(Recorded robot episodes)
>>
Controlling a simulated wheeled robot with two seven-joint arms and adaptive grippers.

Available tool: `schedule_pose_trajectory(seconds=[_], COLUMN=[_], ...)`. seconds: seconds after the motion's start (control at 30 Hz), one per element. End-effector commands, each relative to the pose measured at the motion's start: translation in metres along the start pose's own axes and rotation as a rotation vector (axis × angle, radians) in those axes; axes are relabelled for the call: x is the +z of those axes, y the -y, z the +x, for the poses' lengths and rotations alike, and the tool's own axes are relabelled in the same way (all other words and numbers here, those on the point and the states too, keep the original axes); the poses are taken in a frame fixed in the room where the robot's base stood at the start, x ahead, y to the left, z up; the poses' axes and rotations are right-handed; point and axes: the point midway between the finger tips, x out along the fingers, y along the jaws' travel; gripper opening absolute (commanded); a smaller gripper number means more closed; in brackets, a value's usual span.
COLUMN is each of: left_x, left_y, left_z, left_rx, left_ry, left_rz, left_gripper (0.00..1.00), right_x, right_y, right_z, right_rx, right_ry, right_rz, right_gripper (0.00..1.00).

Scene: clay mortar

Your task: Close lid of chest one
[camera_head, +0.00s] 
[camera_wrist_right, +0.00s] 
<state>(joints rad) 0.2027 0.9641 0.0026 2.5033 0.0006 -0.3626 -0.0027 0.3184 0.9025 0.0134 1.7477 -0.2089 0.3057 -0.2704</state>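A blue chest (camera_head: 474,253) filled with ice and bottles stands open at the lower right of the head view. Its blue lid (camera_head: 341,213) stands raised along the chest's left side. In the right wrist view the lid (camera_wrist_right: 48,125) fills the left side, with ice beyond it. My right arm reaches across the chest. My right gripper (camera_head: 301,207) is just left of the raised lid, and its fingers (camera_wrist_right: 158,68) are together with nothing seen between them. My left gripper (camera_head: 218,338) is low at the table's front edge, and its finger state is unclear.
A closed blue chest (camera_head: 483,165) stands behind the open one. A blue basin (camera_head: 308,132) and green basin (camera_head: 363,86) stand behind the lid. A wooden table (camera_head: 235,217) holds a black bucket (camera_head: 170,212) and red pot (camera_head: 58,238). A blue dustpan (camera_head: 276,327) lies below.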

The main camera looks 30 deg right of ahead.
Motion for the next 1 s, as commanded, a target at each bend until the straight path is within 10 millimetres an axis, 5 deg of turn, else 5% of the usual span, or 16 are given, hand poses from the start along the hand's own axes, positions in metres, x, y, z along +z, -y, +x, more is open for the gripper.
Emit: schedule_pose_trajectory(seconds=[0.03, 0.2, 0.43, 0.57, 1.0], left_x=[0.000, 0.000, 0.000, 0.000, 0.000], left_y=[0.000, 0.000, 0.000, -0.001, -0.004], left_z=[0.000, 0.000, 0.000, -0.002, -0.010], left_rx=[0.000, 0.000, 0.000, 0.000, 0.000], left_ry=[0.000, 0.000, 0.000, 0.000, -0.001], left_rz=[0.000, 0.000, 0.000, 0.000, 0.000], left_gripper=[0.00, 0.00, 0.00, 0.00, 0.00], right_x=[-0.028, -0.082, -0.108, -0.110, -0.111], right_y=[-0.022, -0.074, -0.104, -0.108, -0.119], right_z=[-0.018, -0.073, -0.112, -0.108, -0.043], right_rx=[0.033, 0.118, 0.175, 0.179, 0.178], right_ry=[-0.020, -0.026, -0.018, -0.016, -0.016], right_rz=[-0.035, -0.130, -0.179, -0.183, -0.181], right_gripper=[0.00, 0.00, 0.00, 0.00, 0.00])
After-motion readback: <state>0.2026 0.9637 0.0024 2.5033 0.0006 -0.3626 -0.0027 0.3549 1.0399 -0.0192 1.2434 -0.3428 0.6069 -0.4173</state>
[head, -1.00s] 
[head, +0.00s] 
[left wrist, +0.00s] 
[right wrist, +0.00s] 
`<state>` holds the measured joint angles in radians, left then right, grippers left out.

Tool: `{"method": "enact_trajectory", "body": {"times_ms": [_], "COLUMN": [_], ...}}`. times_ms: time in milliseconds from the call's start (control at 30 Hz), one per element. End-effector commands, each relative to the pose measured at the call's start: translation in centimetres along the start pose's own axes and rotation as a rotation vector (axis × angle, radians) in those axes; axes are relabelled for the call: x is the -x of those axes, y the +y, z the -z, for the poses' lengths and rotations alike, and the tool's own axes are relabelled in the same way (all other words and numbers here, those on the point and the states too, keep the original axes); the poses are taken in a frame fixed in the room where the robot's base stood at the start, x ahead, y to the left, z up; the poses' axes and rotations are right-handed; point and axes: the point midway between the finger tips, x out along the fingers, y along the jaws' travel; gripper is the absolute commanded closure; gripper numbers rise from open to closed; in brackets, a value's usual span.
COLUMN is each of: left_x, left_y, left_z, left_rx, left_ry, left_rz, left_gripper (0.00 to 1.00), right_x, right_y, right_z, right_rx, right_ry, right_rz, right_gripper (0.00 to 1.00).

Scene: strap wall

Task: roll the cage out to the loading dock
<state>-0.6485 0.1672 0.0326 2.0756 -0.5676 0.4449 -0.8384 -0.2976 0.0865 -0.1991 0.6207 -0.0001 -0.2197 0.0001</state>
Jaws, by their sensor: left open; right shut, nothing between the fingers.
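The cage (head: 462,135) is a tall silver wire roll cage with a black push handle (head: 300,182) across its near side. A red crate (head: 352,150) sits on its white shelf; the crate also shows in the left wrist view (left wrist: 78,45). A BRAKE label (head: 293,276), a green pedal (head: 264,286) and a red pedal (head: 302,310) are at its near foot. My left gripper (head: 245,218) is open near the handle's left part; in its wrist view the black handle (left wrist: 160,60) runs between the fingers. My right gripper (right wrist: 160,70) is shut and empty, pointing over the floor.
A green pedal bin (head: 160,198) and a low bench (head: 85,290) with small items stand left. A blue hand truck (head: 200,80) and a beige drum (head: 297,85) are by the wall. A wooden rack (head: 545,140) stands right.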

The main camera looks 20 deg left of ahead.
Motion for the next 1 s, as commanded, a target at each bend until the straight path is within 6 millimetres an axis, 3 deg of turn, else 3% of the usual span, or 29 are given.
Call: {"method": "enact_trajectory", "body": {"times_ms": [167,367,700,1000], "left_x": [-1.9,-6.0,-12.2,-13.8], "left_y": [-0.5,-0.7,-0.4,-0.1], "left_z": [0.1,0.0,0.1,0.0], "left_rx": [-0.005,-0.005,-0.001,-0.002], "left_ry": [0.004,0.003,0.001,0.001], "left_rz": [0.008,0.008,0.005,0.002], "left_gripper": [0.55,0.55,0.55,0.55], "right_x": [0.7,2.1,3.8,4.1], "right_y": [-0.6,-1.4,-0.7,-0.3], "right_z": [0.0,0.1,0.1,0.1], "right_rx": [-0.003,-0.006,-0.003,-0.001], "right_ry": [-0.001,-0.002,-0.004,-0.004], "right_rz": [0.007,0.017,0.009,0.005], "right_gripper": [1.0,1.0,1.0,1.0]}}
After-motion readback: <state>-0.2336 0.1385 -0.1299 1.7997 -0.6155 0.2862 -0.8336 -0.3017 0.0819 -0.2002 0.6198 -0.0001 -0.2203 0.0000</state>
<<
## Problem description:
Write out every line exactly as it stands.

## Output:
Controlling a simulated wheeled robot with two seven-joint arms and adaptive grippers.

Available tool: `schedule_pose_trajectory(seconds=[_], COLUMN=[_], ...)`. seconds: seconds after the motion's start (control at 30 Hz), one per element. End-effector commands, each relative to the pose measured at the motion's start: translation in metres along the start pose's own axes and rotation as a rotation vector (axis × angle, radians) in those axes; axes are relabelled for the call: x is the +z of those axes, y the -y, z the +x, for the poses' lengths and rotations alike, and the tool's own axes are relabelled in the same way (all other words and numbers here, those on the point and the states too, keep the original axes); the poses are taken in a frame fixed in the room where the robot's base stood at the start, x ahead, y to the left, z up; the poses' axes and rotations are right-handed; point and axes: the point midway between the finger tips, x out along the fingers, y along the jaws' travel; gripper opening absolute (commanded); a smaller gripper number means more closed; in brackets, a value's usual span.
COLUMN is each of: left_x, left_y, left_z, left_rx, left_ry, left_rz, left_gripper (0.00..1.00), right_x, right_y, right_z, right_rx, right_ry, right_rz, right_gripper (0.00..1.00).

Scene: clay mortar

Your task: Close lid of chest one
[camera_head, +0.00s] 
[camera_wrist_right, +0.00s] 
<state>(joints rad) 0.2027 0.9641 0.0026 2.5033 0.0006 -0.3626 -0.0027 0.3184 0.9025 0.0134 1.7477 -0.2089 0.3057 -0.2704</state>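A blue chest (camera_head: 474,253) filled with ice and bottles stands open at the lower right of the head view. Its blue lid (camera_head: 341,213) stands raised along the chest's left side. In the right wrist view the lid (camera_wrist_right: 48,125) fills the left side, with ice beyond it. My right arm reaches across the chest. My right gripper (camera_head: 301,207) is just left of the raised lid, and its fingers (camera_wrist_right: 158,68) are together with nothing seen between them. My left gripper (camera_head: 218,338) is low at the table's front edge, and its finger state is unclear.
A closed blue chest (camera_head: 483,165) stands behind the open one. A blue basin (camera_head: 308,132) and green basin (camera_head: 363,86) stand behind the lid. A wooden table (camera_head: 235,217) holds a black bucket (camera_head: 170,212) and red pot (camera_head: 58,238). A blue dustpan (camera_head: 276,327) lies below.

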The main camera looks 30 deg right of ahead.
Motion for the next 1 s, as commanded, a target at each bend until the straight path is within 10 millimetres an axis, 5 deg of turn, else 5% of the usual span, or 16 are given, hand poses from the start along the hand's own axes, positions in metres, x, y, z along +z, -y, +x, more is open for the gripper.
Emit: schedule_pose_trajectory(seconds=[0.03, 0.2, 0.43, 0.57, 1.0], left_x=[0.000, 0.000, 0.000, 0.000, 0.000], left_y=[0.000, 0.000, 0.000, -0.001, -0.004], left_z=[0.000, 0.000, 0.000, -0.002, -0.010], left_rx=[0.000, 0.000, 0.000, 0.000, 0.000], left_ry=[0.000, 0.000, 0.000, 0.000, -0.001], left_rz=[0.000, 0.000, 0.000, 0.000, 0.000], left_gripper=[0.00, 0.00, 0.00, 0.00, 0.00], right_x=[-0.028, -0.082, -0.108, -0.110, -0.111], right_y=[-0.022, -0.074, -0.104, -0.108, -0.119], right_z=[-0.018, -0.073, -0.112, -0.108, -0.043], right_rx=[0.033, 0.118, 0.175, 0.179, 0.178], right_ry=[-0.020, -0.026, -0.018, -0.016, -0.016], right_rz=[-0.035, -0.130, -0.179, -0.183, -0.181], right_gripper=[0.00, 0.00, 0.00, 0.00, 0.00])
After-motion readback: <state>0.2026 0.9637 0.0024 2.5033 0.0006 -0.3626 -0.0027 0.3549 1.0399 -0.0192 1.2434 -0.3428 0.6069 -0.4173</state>
[head, -1.00s] 
[head, +0.00s] 
[left wrist, +0.00s] 
[right wrist, +0.00s] 
`<state>` holds the measured joint angles in radians, left then right, grippers left out.

Tool: `{"method": "enact_trajectory", "body": {"times_ms": [_], "COLUMN": [_], ...}}`. times_ms: time in milliseconds from the call's start (control at 30 Hz), one per element. End-effector commands, each relative to the pose measured at the call's start: translation in centimetres along the start pose's own axes and rotation as a rotation vector (axis × angle, radians) in those axes; axes are relabelled for the call: x is the -x of those axes, y the +y, z the -z, for the poses' lengths and rotations alike, and the tool's own axes are relabelled in the same way (all other words and numbers here, those on the point and the states too, keep the original axes); the poses are taken in a frame fixed in the room where the robot's base stood at the start, x ahead, y to the left, z up; the poses' axes and rotations are right-handed; point and axes: the point midway between the finger tips, x out along the fingers, y along the jaws' travel; gripper is the absolute commanded closure; gripper numbers rise from open to closed; in brackets, a value's usual span.
COLUMN is each of: left_x, left_y, left_z, left_rx, left_ry, left_rz, left_gripper (0.00 to 1.00), right_x, right_y, right_z, right_rx, right_ry, right_rz, right_gripper (0.00 to 1.00).

Scene: strap wall

Task: roll the cage out to the loading dock
<state>-0.6485 0.1672 0.0326 2.0756 -0.5676 0.4449 -0.8384 -0.2976 0.0865 -0.1991 0.6207 -0.0001 -0.2197 0.0001</state>
Jaws, by their sensor: left open; right shut, nothing between the fingers.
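The cage (head: 462,135) is a tall silver wire roll cage with a black push handle (head: 300,182) across its near side. A red crate (head: 352,150) sits on its white shelf; the crate also shows in the left wrist view (left wrist: 78,45). A BRAKE label (head: 293,276), a green pedal (head: 264,286) and a red pedal (head: 302,310) are at its near foot. My left gripper (head: 245,218) is open near the handle's left part; in its wrist view the black handle (left wrist: 160,60) runs between the fingers. My right gripper (right wrist: 160,70) is shut and empty, pointing over the floor.
A green pedal bin (head: 160,198) and a low bench (head: 85,290) with small items stand left. A blue hand truck (head: 200,80) and a beige drum (head: 297,85) are by the wall. A wooden rack (head: 545,140) stands right.

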The main camera looks 20 deg left of ahead.
Motion for the next 1 s, as commanded, a target at each bend until the straight path is within 6 millimetres an axis, 3 deg of turn, else 3% of the usual span, or 29 are given.
Call: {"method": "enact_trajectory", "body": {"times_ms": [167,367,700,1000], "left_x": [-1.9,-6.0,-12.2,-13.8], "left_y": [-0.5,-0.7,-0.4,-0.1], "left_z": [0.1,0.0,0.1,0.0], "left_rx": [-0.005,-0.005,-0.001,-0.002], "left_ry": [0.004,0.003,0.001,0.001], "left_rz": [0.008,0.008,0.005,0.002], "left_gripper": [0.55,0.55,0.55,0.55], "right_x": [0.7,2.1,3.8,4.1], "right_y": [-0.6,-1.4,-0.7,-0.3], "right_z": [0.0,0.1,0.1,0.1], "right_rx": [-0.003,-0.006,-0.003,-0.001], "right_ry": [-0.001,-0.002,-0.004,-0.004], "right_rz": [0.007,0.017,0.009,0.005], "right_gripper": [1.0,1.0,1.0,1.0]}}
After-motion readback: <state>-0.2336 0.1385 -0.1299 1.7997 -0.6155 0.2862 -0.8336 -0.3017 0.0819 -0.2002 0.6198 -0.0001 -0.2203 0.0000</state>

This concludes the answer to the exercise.